A couple of years down the road, it would be delightfully perverse to end up with Plan 9 running in the server room and Linux/OSX on the devs' desktops. Maybe unlikely, but fun to consider.
This is the first big step to actually creating an ecosystem for plan9. It's a fantastic OS, though there's not much I can do with it, unfortunately. Maybe that will change now!
Personally, when considering the number of ex-Bell Labs employees there, I had hopes that Google would pick up the rights to Plan 9 and continue it. Plus, Google has the deep pockets needed to ensure proper device driver support for modern hardware.
Maybe it's not reasonable now or ever but I'd quite love to think of Google as a company capable of doing things that are immensely interesting but have no obvious, immediate, practical "use."
I don't know if they are there quite yet. It seems to me that they still strongly incentivize shipping products and making things people will use within in their corporate culture. I might be wrong. There could be a light coming on.
The linked web-page spells out the full name as "Plan 9 from the People's Front of cat-v.org" - perhaps a reference to the "Judean People's Front/People's Front of Judea" split described in Monty Python's Life of Brian.

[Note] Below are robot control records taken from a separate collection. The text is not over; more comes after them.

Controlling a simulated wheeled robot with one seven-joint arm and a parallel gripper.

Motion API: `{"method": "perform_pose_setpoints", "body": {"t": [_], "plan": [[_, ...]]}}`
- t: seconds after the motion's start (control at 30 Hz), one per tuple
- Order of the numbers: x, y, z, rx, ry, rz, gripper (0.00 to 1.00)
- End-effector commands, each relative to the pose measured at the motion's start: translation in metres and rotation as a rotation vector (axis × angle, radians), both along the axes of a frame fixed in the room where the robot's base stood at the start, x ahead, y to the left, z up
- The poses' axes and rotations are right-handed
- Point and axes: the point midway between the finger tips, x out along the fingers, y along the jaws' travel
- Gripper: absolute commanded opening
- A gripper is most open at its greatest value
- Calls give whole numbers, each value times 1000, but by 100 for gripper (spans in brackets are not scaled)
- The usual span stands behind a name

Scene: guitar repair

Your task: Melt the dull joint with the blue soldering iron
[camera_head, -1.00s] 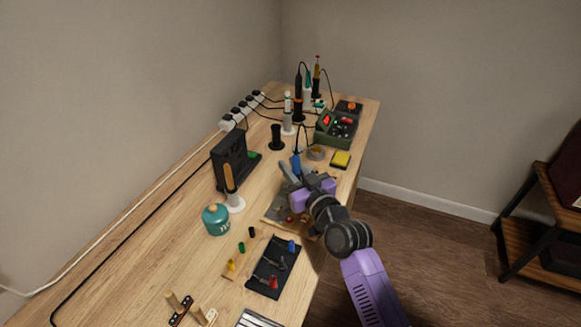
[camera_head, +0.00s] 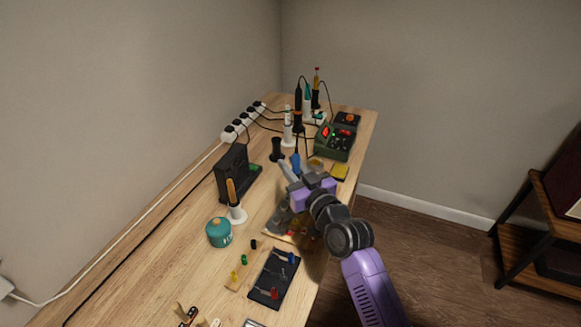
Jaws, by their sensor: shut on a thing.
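My gripper (camera_head: 291,174) is over the right part of the bench, shut on the blue soldering iron (camera_head: 296,162). The iron's blue handle shows at the finger ends, with a dark cord rising from its top. Its tip is hidden behind my gripper. A light work board (camera_head: 272,235) with a grey piece and small red and yellow parts lies below and nearer than my gripper, partly covered by my arm. I cannot make out the dull joint, nor whether the iron touches anything.
An orange-handled tool stands in a white holder (camera_head: 237,216) beside a teal pot (camera_head: 219,233). A dark tray (camera_head: 266,290) lies nearer. Beyond stand an empty-looking black holder (camera_head: 277,150), a yellow sponge (camera_head: 340,172), a green station (camera_head: 335,142) and upright irons.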

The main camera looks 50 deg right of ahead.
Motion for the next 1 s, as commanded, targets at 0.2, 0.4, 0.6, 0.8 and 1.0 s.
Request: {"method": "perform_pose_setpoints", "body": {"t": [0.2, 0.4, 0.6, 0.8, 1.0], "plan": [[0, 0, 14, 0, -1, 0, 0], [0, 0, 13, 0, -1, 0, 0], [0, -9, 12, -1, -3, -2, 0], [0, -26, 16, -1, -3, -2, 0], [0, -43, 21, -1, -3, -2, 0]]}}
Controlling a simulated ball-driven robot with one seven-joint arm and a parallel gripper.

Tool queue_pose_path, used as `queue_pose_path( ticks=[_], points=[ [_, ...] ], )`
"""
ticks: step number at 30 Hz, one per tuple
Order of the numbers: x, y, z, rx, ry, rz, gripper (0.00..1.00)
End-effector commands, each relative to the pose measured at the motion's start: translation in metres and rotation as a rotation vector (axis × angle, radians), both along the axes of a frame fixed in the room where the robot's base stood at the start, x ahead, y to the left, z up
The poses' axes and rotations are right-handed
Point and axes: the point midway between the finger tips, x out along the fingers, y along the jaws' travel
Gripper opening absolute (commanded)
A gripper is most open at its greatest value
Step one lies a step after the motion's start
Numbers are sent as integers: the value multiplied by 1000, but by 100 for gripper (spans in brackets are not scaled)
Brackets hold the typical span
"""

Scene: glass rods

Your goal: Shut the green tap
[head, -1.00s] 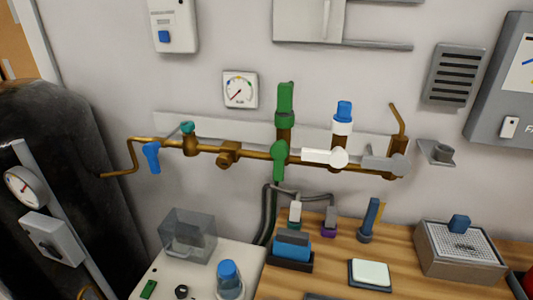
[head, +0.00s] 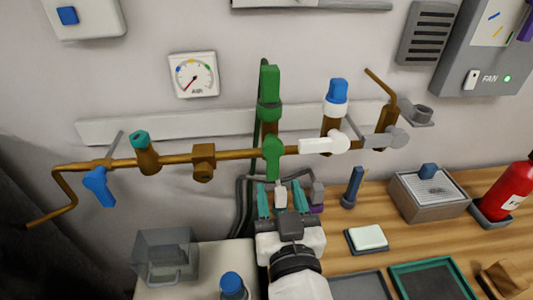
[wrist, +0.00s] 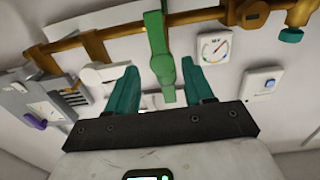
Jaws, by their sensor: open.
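The green tap's lever (head: 272,157) hangs straight down, crosswise to the brown pipe (head: 235,155). Its green outlet (head: 269,88) stands above the pipe. My gripper (head: 281,194) is open and empty, just below the lever's lower end in the head view, its two teal fingers pointing up toward the pipe. In the wrist view the green lever (wrist: 163,62) shows between the two open fingers (wrist: 161,90), with its end near the gap; I cannot tell whether they touch it.
On the same pipe, a white lever (head: 318,145) and a grey lever (head: 380,140) lie along it close to the right, and a blue lever (head: 99,187) hangs at left. A gauge (head: 194,75) is on the wall. The wooden bench (head: 420,230) holds boxes and trays below.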

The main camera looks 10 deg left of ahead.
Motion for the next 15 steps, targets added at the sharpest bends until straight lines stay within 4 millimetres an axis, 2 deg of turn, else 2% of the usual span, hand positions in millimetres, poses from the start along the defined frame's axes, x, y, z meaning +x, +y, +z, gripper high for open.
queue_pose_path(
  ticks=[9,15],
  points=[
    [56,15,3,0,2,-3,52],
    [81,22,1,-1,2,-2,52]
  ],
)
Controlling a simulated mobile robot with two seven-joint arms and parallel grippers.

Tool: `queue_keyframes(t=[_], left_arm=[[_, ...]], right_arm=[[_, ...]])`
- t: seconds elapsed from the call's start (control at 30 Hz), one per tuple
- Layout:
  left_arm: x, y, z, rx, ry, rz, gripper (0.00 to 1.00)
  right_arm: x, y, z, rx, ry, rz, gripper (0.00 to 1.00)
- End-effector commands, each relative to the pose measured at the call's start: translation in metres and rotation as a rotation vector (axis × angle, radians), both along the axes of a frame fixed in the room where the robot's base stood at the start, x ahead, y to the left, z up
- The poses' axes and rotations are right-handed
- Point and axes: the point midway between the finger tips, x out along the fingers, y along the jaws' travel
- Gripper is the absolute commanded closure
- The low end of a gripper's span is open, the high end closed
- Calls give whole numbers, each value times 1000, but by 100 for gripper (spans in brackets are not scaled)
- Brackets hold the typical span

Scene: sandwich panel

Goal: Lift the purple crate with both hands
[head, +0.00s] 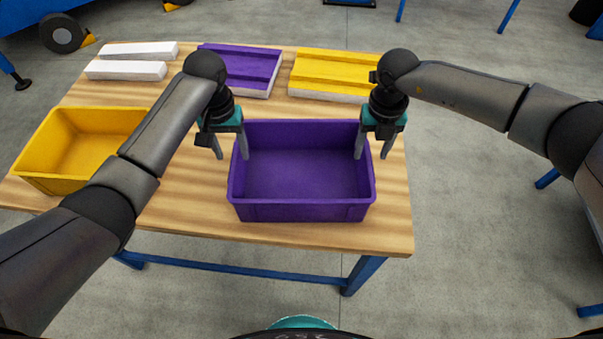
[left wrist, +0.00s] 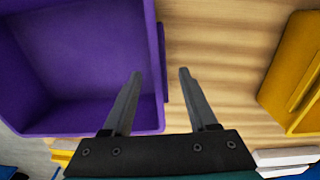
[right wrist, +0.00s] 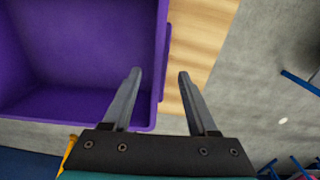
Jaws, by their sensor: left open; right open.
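The empty purple crate (head: 302,211) stands upright near the front edge of the wooden table. My left gripper (head: 230,155) is open at its left wall, one finger over the inside and one outside. In the left wrist view the crate (left wrist: 85,60) lies to the left and its side wall runs between the open fingers (left wrist: 160,75). My right gripper (head: 372,155) is open at the right wall in the same way. The right wrist view shows the crate wall (right wrist: 160,50) between the open fingers (right wrist: 160,75). Contact with the wall cannot be told.
A yellow crate (head: 35,165) stands at the table's left, partly behind my left arm. Behind are a purple-topped panel (head: 245,62), a yellow-topped panel (head: 335,70) and white slabs (head: 125,70). The wooden table (head: 200,215) has bare room between the crates.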

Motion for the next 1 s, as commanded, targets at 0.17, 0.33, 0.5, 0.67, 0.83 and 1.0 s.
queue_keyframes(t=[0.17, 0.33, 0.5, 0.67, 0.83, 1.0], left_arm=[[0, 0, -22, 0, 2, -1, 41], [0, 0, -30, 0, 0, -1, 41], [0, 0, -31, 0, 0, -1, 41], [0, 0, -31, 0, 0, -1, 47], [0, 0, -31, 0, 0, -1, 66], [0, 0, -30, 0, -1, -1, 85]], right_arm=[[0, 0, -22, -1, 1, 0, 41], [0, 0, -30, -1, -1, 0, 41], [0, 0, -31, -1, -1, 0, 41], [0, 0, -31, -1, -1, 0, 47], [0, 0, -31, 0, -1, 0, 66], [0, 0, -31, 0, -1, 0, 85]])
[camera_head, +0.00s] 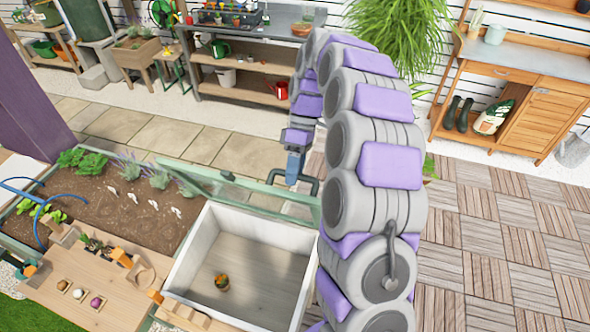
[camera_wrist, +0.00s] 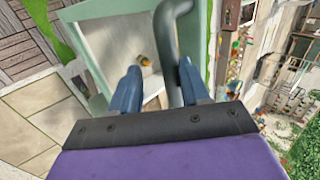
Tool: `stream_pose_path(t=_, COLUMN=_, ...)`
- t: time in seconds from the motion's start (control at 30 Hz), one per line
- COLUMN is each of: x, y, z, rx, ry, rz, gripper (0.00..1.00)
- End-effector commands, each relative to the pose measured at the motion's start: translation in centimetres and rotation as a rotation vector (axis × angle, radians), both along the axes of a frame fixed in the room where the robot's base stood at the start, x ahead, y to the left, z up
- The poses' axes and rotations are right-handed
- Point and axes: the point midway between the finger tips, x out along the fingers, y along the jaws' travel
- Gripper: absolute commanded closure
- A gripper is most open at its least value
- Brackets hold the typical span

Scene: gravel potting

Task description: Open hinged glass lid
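The hinged glass lid (camera_head: 240,190) has a pale green frame and stands raised along the far edge of the white box (camera_head: 188,245). The lid's green frame (camera_wrist: 88,12) also shows there.
A soil bed (camera_head: 140,205) with plants lies left of the box. A potting bench (camera_head: 250,50) stands behind. The tiled deck (camera_head: 500,240) at right is clear.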

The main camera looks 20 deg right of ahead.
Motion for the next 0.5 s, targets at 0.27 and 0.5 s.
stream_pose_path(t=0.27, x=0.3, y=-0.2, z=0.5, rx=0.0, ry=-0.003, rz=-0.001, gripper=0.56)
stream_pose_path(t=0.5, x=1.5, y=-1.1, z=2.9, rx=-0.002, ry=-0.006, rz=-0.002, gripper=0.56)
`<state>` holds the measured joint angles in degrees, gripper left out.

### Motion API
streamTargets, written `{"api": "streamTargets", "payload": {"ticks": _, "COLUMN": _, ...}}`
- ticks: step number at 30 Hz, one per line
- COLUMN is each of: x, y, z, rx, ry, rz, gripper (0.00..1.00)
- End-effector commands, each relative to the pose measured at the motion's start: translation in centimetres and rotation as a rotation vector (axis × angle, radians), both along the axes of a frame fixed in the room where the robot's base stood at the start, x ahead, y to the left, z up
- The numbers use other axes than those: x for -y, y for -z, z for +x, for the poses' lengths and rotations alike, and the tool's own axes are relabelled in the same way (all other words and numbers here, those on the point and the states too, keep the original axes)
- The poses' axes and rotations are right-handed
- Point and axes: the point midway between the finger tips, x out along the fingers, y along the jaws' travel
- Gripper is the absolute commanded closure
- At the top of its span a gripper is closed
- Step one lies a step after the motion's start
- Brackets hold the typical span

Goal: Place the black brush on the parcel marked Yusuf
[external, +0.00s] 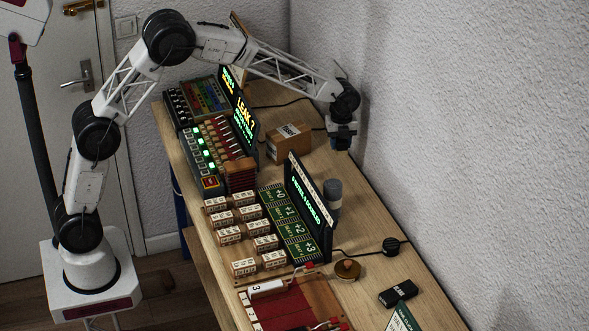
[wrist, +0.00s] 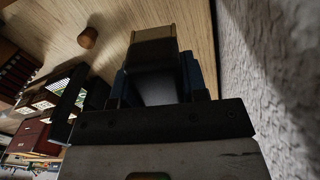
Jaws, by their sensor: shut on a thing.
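My gripper (external: 342,140) hangs above the far right part of the bench, near the wall, to the right of a brown cardboard parcel (external: 288,146). The parcel has a printed label that is too small to read. In the wrist view my gripper (wrist: 157,85) is shut on a dark block with a tan end (wrist: 154,34), which may be the black brush. In the external view the held thing is hard to make out below the fingers. Several small labelled boxes (external: 231,235) stand in rows on the bench; I cannot read a name on them.
A black display (external: 309,210) stands mid-bench with a grey cylinder (external: 332,196) behind it. Control panels (external: 205,140) line the far left. A black box-like object (external: 397,292) lies at the near right. The textured wall (external: 470,120) is close on the right.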

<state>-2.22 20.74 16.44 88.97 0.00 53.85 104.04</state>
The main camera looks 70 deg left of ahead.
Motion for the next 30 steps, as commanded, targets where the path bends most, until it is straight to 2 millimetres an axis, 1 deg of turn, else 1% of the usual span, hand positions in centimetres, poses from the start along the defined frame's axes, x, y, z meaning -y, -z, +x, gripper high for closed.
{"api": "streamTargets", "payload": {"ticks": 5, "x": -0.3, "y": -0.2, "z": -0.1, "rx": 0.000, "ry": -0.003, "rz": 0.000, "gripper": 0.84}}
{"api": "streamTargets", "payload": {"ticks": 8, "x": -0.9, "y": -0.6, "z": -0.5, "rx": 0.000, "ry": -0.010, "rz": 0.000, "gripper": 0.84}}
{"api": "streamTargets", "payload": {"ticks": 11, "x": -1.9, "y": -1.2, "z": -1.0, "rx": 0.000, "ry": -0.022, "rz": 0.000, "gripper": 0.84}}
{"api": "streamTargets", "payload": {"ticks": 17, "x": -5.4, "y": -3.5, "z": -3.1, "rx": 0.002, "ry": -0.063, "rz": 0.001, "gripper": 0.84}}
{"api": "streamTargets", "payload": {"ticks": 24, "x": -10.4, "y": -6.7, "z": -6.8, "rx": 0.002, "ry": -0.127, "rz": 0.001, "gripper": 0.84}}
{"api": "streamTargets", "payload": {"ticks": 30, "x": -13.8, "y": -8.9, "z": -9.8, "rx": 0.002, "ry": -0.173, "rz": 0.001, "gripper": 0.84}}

It takes no effort to be a wet blanket; all you have to do is lie there, covered in water, and drown out anyone else trying to do anything.
How many emails/comments/posts EXACTLY like what you just wrote happened in 1991?
No one is saying what Plan9 will or won't become, but that also means you have no idea where it is going in 10 years or what fun innovations will come out of it.
Don't make a habit of shitting on people thinking outside the box, you'll miss a lot of interesting things.
Even if Plan 9 and 9front go nowhere, the ideas have already crept into other operating systems and userland tools. Linux has had 'mount --bind' for a while, and has last year introduced in-kernel support for 9P2000 (for mounting Plan 9 resources). bash and gawk have some weak support for interacting with the network via the filesystem. wmii actually speaks 9P2000 and uses it for scripting.